Morrison described AUKUS as “a new enhanced trilateral security partnership” that “seeks to engage, not to exclude; to contribute not take; and to enable and empower, not to control or coerce.”

“We need to be able to address both the current strategic environment in the region and how it may evolve,” Biden said. “Because the future of each of our nations and indeed the world depends on a free and open Indo-Pacific, enduring and flourishing in the decades ahead.”

“This initiative is about making sure that each of us has a modern capability, the most modern capabilities we need, to maneuver and defend against rapidly evolving threats.”

There was no early response from China’s foreign ministry in Beijing, but its embassy in Washington accused the three countries of displaying a “Cold War mentality and ideological prejudice.”

The White House said in a statement that a 18-month effort would now begin “to seek an optimal pathway to deliver this capability.”

“We will leverage expertise from the United States and the United Kingdom, building on the two countries’ submarine programs to bring an Australian capability into service at the earliest achievable date.”

Trilateral collaboration under AUKUS will also seek to enhance joint capabilities and interoperability in other areas, initially to include “cyber capabilities, artificial intelligence, quantum technologies, and additional undersea capabilities.”

A nuclear-powered People’s Liberation Army Navy submarine prepares to dive. (Photo by AFP/ AFP via Getty Images)
A nuclear-powered People’s Liberation Army Navy submarine prepares to dive. (Photo by AFP/ AFP via Getty Images)

The three leaders stressed that the aim is to develop nuclear-powered – not nuclear-armed – submarines.

“Conventionally-armed – I want to be exceedingly clear about this – we’re not talking about nuclear-armed submarines,” Biden said. “These are conventionally-armed submarines that are powered by nuclear reactors. This technology is proven. It’s safe. And the United States and the U.K. have been operating nuclear-powered submarines for decades.”

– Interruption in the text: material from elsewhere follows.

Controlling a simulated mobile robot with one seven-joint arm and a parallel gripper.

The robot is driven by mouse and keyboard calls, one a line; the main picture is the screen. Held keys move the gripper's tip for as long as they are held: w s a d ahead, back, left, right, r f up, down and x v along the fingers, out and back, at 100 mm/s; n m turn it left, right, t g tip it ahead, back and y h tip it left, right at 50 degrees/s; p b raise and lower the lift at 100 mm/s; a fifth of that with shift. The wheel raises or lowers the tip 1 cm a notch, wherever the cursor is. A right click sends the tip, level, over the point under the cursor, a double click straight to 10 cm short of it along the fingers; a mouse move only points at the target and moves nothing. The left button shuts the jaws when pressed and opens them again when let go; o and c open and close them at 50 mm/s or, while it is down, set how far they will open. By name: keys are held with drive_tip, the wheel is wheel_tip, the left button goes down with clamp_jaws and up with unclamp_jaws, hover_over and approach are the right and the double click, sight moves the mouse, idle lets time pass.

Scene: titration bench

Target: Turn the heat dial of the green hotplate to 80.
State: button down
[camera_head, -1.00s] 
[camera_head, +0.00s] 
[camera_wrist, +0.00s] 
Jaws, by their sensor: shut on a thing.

Only six nations today operate nuclear-powered submarines – the United States, Britain, Russia, China, France, and India – while Brazil has a program underway and South Korea is reportedly eyeing one.

Unlike conventionally fueled submarines, nuclear powered boats are faster, can operate underwater for far longer periods of time, not needing to surface frequently.

The  U.S. has operated nuclear powered submarines since the world's first, USS Nautilus, got underway in 1955. Britain’s first nuclear powered submarine, HMS Dreadnought, was commissioned in 1963.

The U.S. Navy has 70 commissioned nuclear powered submarines (including both attack subs and nuclear-armed SSBNs).

According to unclassified Office of Naval Intelligence data cited in a Congressional Research Service report, China in 2020 had 11 commissioned nuclear-powered submarines (four of them nuclear armed SSBNs), and is projected to have 16 (six of them SSBNs) in 2025, 22 (including eight SSBNs) in 2030, and 26 (including 10 SSBNs) by 2040.